======== RECORDS

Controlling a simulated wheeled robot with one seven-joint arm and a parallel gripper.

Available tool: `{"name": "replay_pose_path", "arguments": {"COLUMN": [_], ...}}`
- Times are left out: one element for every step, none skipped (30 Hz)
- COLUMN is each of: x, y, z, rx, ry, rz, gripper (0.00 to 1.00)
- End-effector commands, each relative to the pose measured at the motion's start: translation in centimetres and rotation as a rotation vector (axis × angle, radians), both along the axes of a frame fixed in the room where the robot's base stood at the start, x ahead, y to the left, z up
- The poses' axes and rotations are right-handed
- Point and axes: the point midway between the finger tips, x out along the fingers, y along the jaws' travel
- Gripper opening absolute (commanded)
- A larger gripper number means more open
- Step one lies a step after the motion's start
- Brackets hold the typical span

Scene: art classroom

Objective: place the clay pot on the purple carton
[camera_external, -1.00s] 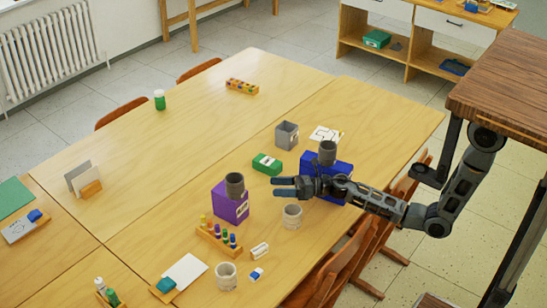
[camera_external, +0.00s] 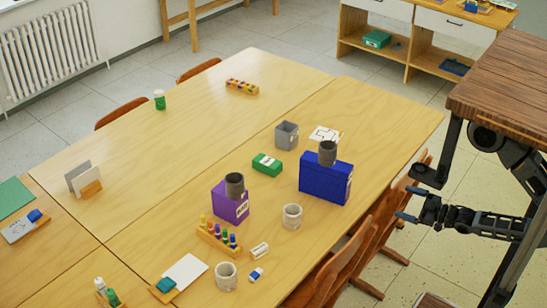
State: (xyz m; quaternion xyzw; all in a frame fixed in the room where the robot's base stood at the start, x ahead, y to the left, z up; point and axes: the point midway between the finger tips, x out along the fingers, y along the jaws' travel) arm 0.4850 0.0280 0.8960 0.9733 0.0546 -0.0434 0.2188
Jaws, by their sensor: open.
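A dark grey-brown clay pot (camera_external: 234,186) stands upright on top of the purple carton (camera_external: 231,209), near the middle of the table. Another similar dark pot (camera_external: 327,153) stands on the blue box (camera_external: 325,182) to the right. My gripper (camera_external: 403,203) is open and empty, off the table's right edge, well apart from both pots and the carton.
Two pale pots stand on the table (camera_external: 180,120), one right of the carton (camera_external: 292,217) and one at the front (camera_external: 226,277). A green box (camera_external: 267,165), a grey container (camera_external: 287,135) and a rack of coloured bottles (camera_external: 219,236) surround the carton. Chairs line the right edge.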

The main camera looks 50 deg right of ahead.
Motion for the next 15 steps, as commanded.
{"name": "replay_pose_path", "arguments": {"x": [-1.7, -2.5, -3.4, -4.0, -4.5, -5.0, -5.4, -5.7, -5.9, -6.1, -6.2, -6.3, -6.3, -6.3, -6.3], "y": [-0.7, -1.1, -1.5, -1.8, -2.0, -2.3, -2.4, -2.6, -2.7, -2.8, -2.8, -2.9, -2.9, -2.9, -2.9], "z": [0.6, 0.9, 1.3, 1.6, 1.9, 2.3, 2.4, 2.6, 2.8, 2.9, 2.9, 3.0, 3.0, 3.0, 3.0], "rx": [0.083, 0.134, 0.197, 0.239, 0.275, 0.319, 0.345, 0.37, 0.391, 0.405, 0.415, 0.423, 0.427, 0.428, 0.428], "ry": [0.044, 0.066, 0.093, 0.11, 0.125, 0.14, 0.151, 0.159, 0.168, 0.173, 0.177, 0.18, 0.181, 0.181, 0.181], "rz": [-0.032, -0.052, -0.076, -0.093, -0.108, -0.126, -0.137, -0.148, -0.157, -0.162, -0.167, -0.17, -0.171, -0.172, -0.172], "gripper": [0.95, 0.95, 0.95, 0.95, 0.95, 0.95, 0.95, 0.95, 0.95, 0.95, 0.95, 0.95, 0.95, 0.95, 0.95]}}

================
======== RECORDS

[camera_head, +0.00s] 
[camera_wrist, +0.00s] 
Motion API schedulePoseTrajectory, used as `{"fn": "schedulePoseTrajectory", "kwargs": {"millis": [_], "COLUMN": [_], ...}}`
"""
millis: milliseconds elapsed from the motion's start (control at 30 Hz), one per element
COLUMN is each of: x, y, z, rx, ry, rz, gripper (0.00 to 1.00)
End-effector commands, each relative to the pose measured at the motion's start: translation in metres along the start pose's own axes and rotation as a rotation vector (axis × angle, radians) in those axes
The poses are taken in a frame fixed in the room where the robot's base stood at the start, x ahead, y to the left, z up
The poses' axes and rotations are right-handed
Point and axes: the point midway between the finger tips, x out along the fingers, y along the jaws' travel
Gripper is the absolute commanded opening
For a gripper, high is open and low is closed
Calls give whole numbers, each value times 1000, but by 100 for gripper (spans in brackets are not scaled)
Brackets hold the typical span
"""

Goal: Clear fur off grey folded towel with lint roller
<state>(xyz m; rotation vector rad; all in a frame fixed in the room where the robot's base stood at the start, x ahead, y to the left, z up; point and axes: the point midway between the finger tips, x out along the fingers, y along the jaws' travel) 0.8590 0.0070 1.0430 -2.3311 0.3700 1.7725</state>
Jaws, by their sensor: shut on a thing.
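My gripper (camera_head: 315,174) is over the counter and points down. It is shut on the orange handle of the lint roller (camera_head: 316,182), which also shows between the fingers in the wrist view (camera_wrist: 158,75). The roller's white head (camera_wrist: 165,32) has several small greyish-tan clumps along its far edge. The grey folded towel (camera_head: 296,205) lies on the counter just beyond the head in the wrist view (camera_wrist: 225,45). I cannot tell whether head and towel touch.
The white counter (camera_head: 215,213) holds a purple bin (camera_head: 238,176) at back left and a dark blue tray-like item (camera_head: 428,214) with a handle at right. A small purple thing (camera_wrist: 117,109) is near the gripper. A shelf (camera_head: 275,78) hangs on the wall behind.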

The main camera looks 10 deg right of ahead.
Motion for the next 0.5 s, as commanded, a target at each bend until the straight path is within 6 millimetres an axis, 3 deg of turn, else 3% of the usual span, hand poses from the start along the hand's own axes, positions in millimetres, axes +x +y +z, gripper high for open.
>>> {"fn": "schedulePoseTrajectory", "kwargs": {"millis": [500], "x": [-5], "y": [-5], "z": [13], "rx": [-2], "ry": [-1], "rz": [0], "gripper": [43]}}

================
======== RECORDS

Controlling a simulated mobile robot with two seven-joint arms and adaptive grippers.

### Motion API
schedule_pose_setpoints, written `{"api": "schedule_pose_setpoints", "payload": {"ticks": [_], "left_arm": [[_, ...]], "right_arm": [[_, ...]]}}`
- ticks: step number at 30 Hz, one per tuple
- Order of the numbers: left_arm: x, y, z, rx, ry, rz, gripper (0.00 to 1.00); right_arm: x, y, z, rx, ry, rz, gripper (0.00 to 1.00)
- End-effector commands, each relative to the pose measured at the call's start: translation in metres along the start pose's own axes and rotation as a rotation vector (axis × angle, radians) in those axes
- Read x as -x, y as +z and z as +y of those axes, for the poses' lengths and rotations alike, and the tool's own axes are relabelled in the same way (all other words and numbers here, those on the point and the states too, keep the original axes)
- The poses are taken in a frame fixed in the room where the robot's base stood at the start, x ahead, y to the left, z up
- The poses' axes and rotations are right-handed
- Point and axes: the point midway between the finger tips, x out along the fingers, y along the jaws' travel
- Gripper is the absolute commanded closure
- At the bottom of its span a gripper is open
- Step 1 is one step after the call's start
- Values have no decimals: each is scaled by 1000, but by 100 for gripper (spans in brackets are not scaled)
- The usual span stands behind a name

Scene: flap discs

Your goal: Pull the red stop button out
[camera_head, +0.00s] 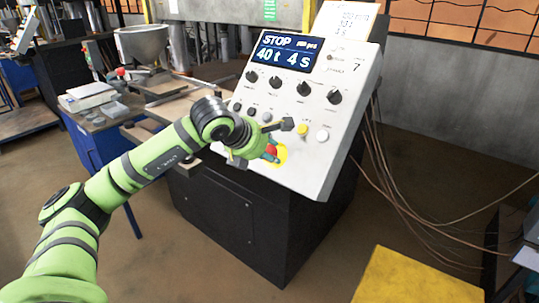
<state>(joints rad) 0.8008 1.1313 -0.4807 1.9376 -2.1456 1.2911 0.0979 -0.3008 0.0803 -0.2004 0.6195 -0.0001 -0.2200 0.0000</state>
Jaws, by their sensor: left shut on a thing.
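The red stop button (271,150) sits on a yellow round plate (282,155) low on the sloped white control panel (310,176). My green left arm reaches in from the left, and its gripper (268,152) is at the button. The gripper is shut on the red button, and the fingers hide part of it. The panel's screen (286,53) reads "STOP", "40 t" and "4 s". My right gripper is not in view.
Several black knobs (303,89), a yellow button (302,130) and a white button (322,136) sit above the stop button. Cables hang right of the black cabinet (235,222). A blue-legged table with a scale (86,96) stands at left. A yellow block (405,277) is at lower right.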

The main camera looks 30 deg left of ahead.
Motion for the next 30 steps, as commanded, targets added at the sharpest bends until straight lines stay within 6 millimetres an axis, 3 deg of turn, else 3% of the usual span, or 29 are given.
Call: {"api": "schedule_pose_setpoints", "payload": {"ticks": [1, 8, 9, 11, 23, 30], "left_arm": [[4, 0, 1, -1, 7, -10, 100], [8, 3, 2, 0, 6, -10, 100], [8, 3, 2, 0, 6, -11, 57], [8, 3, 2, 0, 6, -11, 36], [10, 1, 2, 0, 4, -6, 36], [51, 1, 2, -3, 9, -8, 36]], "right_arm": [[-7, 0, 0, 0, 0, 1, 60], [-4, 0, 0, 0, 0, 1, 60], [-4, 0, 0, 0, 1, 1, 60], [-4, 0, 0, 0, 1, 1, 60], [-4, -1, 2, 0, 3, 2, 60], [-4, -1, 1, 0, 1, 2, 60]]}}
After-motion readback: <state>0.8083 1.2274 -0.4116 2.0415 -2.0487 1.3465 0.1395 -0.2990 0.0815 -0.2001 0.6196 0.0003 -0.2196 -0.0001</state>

================

WHAT YOU NEED TO DO: Quote exactly the lines running from the line with "- The poses are" through the line with "- Gripper is the absolute commanded closure", both ends included, and nothing more.

IN RESPONSE:
- The poses are taken in a frame fixed in the room where the robot's base stood at the start, x ahead, y to the left, z up
- The poses' axes and rotations are right-handed
- Point and axes: the point midway between the finger tips, x out along the fingers, y along the jaws' travel
- Gripper is the absolute commanded closure

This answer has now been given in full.